Requirement: Reproduce exactly and only the lines running from the one with "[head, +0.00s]" through the one with "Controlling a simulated", both end lines included.

Collected material:
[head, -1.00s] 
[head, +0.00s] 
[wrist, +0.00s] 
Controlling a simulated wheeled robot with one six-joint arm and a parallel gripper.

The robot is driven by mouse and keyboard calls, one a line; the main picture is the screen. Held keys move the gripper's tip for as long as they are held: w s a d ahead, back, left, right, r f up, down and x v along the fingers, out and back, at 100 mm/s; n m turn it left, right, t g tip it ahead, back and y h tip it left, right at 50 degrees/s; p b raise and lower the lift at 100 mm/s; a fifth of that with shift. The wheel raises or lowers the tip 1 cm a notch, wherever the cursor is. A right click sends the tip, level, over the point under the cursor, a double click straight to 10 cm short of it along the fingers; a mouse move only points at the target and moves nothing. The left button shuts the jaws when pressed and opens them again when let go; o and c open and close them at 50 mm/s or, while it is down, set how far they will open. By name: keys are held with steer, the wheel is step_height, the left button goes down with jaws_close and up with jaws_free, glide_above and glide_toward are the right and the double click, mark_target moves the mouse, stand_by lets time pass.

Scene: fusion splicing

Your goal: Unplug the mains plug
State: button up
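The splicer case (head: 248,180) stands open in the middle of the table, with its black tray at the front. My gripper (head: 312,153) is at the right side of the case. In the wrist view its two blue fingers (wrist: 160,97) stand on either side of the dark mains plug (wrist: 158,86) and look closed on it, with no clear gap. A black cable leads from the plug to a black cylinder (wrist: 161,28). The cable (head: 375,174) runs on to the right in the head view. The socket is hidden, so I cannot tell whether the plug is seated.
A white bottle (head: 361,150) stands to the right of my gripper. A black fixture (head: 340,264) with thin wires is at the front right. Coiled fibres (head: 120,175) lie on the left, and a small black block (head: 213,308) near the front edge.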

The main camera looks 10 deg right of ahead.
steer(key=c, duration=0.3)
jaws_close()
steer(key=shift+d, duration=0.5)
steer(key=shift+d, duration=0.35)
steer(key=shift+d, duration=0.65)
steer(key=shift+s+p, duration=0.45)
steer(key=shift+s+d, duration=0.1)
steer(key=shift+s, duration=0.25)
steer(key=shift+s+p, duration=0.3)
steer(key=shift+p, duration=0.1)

Exercise result:
[head, +0.00s] 
[wrist, +0.00s] 
Controlling a simulated wheeled robot with one six-joint arm and a parallel gripper.

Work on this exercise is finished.